The Competition Reform Bill seeks to promote effective competition by streamlining certain regulatory processes and ensuring markets function efficiently for both businesses and consumers.
The European Partnership Bill focuses on unlocking new trading and investment opportunities, including strengthening links to the European Union and reduced administrative barriers. This may have potential implications relevant to the energy sector, i.e. electricity and emissions trading.
Sector-specific implications
In part two, we will consider the Bills relating to infrastructure and digital. As all of these proposals progress through Parliament, it will be important for businesses to monitor developments closely and assess their potential impact. In the meantime, contractors and consultants may wish to begin reviewing their contracts, governance and payment procedures to ensure they are well positioned for forthcoming changes.
Later parts of this series will examine further key areas, including ESG, energy and building safety.

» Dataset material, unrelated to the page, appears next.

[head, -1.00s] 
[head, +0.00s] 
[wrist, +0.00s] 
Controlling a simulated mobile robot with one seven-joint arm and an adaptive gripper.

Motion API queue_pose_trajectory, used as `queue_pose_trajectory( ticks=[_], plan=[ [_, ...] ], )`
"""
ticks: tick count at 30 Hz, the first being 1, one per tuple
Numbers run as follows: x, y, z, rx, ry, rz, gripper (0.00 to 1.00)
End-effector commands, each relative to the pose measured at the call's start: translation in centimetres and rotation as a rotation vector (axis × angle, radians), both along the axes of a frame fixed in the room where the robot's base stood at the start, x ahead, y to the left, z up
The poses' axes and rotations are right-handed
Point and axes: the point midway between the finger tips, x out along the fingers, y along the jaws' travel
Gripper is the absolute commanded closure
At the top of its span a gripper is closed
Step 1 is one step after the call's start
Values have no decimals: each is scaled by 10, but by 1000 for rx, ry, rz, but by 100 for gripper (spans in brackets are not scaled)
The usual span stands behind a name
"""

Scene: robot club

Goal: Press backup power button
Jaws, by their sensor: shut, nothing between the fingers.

Please contact Andrew Croft, Nadir Hasan or Kayleigh Rhodes should you wish to discuss any of the points covered above.
[1] The King’s Speech 2026 – GOV.UK, published 13 May 2026
[2] THE KING’S SPEECH 2026 Briefing Pack, Prime Minister’s Office, published 13 May 2026 – ‘Introduction’.
[3] This reference is expressly included in the King’s Speech
[4] Commercial Payments Bill [HL], UK Parliament, 19 May 2026. On 19 May, the ‘Largest crackdown on late payments in over 25 years as landmark Bill enters Parliament’ press release confirmed the introduction of this Bill to Parliament.
[5] THE KING’S SPEECH 2026 Briefing Pack, ‘Small Business Protections (Late Payments) Bill’, page 19. This is based on research by the Department for Business and Trade published in July 2025.